The exercise
Output the material exactly, but drop every image it holds.

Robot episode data
▼▼▼

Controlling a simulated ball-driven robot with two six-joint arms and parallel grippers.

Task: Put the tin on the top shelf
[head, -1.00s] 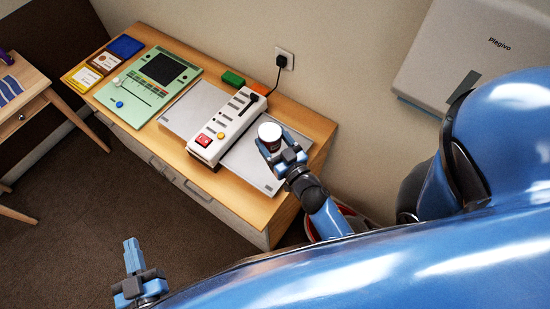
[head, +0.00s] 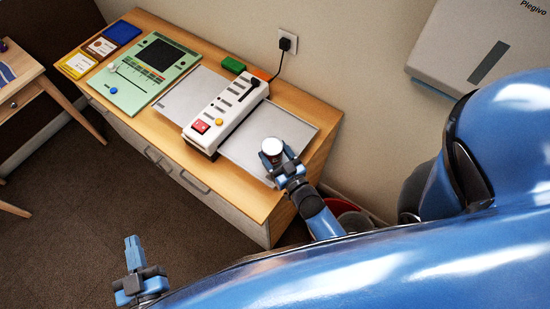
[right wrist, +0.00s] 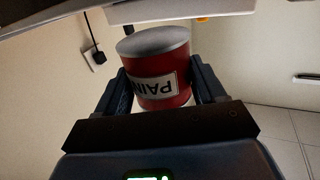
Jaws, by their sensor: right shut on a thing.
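The tin (head: 272,145) shows its pale round lid in the head view, over the front part of the right grey panel on the cabinet. In the right wrist view the tin (right wrist: 160,75) is red with a grey end and a white label reading "PAIN", upside down. My right gripper (head: 277,160) is shut on it, with one finger on each side of the tin. Whether the tin touches the panel is unclear. My left gripper (head: 132,249) is low at the left, above the floor, shut and empty. No top shelf can be made out.
A white machine (head: 225,113) with red and yellow buttons stands beside the tin on the wooden cabinet (head: 310,160). A green board (head: 140,85), colored cards (head: 80,64) and a green block (head: 233,65) lie further left. A wall dispenser (head: 465,50) hangs at right.

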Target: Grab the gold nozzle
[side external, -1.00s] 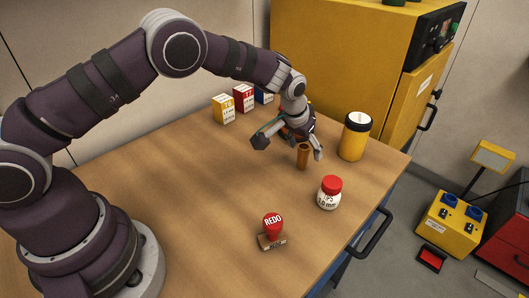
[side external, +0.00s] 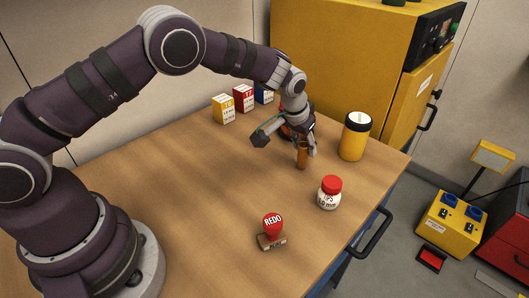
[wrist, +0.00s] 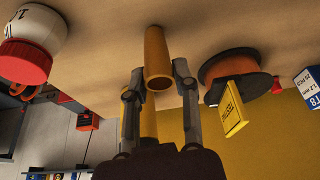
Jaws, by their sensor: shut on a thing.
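The gold nozzle (side external: 301,158) is an upright tapered tube on the wooden table, right of the middle of the side view. It also shows in the wrist view (wrist: 157,58), between my two fingers. My gripper (side external: 305,150) reaches down around it from above, with one finger on each side. In the wrist view my gripper (wrist: 160,73) is shut on the nozzle's body. The nozzle looks to be at table level; I cannot tell any gap under it. In the side view the fingers partly hide its upper part.
A yellow canister (side external: 354,140) stands right of my gripper, and a white jar with red lid (side external: 329,193) in front. A REDO stamp (side external: 272,230) is nearer. Labelled boxes (side external: 223,109) stand behind. A spool (wrist: 237,73) is close by. The table's left middle is clear.

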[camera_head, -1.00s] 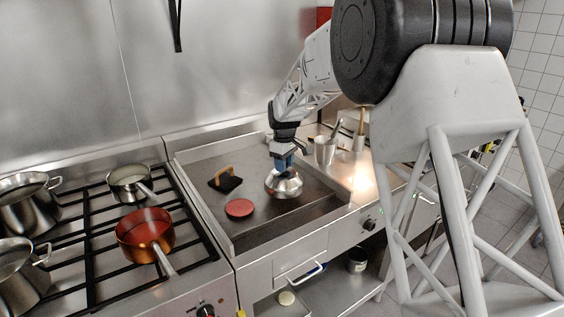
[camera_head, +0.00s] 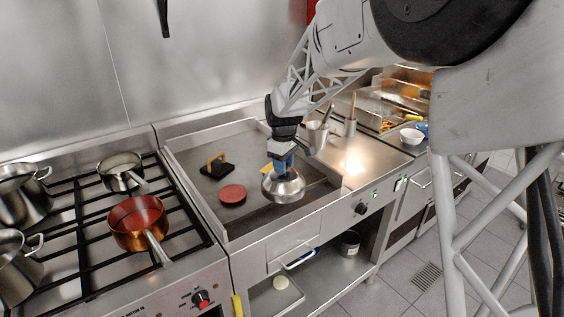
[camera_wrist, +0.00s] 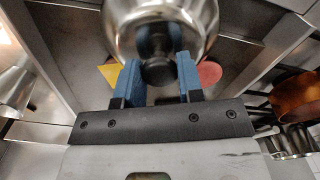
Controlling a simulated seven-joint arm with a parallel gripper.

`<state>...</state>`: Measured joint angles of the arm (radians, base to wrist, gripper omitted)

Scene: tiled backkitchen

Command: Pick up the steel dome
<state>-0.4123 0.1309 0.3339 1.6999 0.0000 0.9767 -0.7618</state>
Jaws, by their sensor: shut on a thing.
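The steel dome (camera_head: 284,187) is a shiny, rounded cover with a dark knob on top. It is over the right part of the griddle (camera_head: 222,220). My gripper (camera_head: 283,165) comes down from above, with its blue fingers shut on the dome's knob. In the wrist view the dome (camera_wrist: 190,22) fills the top middle, and the fingers of my gripper (camera_wrist: 158,75) stand on both sides of the dark knob. Whether the dome's rim clears the griddle is hard to tell.
A red patty (camera_head: 232,194) and a black press with a wooden handle (camera_head: 216,166) are on the griddle. A yellow piece (camera_head: 267,168) shows behind the dome. A copper pan (camera_head: 138,224) sits on the stove at left. Utensil pots (camera_head: 317,137) stand behind right.

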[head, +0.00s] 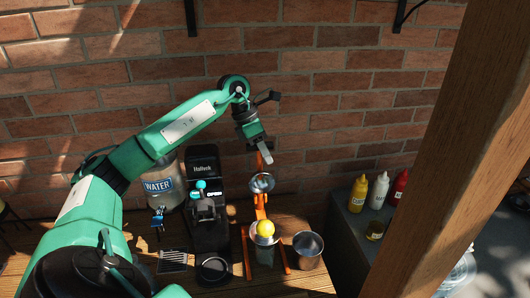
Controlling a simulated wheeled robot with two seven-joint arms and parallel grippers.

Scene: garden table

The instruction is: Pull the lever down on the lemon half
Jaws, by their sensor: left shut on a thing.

▲▲▲

Answer for this exercise
Controlling a simulated ball-driven robot with two six-joint arms and parallel grippers.

Task: Put the tin on the top shelf
[head, -1.00s] 
[head, +0.00s] 
[right wrist, +0.00s] 
Jaws, by their sensor: right shut on a thing.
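The tin (head: 272,145) shows its pale round lid in the head view, over the front part of the right grey panel on the cabinet. In the right wrist view the tin (right wrist: 160,75) is red with a grey end and a white label reading "PAIN", upside down. My right gripper (head: 277,160) is shut on it, with one finger on each side of the tin. Whether the tin touches the panel is unclear. My left gripper (head: 132,249) is low at the left, above the floor, shut and empty. No top shelf can be made out.
A white machine (head: 225,113) with red and yellow buttons stands beside the tin on the wooden cabinet (head: 310,160). A green board (head: 140,85), colored cards (head: 80,64) and a green block (head: 233,65) lie further left. A wall dispenser (head: 465,50) hangs at right.

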Target: Grab the gold nozzle
[side external, -1.00s] 
[side external, +0.00s] 
[wrist, +0.00s] 
Jaws, by their sensor: shut on a thing.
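The gold nozzle (side external: 301,158) is an upright tapered tube on the wooden table, right of the middle of the side view. It also shows in the wrist view (wrist: 157,58), between my two fingers. My gripper (side external: 305,150) reaches down around it from above, with one finger on each side. In the wrist view my gripper (wrist: 160,73) is shut on the nozzle's body. The nozzle looks to be at table level; I cannot tell any gap under it. In the side view the fingers partly hide its upper part.
A yellow canister (side external: 354,140) stands right of my gripper, and a white jar with red lid (side external: 329,193) in front. A REDO stamp (side external: 272,230) is nearer. Labelled boxes (side external: 223,109) stand behind. A spool (wrist: 237,73) is close by. The table's left middle is clear.

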[camera_head, -1.00s] 
[camera_head, +0.00s] 
[camera_wrist, +0.00s] 
Controlling a simulated seven-joint arm with a parallel gripper.

`<state>...</state>`: Measured joint angles of the arm (radians, base to wrist, gripper omitted)

Scene: tiled backkitchen

Command: Pick up the steel dome
<state>-0.4123 0.1309 0.3339 1.6999 0.0000 0.9767 -0.7618</state>
Jaws, by their sensor: shut on a thing.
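The steel dome (camera_head: 284,187) is a shiny, rounded cover with a dark knob on top. It is over the right part of the griddle (camera_head: 222,220). My gripper (camera_head: 283,165) comes down from above, with its blue fingers shut on the dome's knob. In the wrist view the dome (camera_wrist: 190,22) fills the top middle, and the fingers of my gripper (camera_wrist: 158,75) stand on both sides of the dark knob. Whether the dome's rim clears the griddle is hard to tell.
A red patty (camera_head: 232,194) and a black press with a wooden handle (camera_head: 216,166) are on the griddle. A yellow piece (camera_head: 267,168) shows behind the dome. A copper pan (camera_head: 138,224) sits on the stove at left. Utensil pots (camera_head: 317,137) stand behind right.

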[head, +0.00s] 
Controlling a simulated wheeled robot with two seven-joint arms and parallel grippers.

Scene: garden table

The instruction is: Pull the lever down on the lemon half
Jaws, by their sensor: left shut on a thing.

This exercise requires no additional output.